== STATED EXERCISE ==
Retype all material exactly. Pictures stay out of the copy.
----- AVAILABLE DATA
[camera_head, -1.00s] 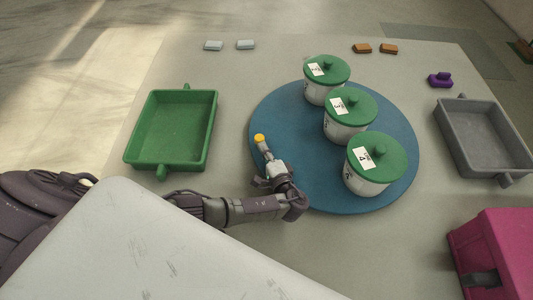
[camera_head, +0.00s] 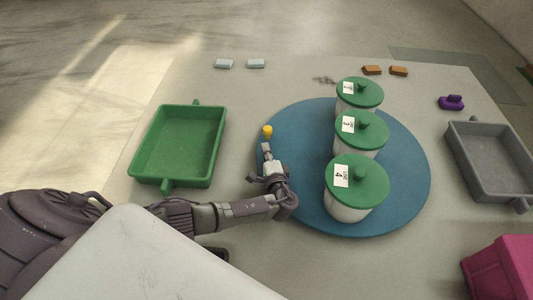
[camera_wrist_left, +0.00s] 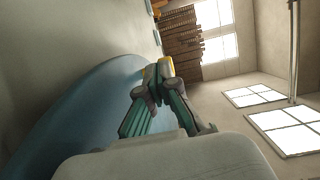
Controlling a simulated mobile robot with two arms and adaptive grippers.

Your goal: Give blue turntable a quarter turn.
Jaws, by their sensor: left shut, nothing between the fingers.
----------
== TASK OUTPUT ==
[camera_head, -1.00s] 
[camera_head, +0.00s] 
[camera_wrist_left, +0.00s] 
Controlling a simulated mobile robot with two arms and adaptive grippers.

Your goal: Give blue turntable a quarter turn.
Jaws, by their sensor: left shut, nothing between the fingers.

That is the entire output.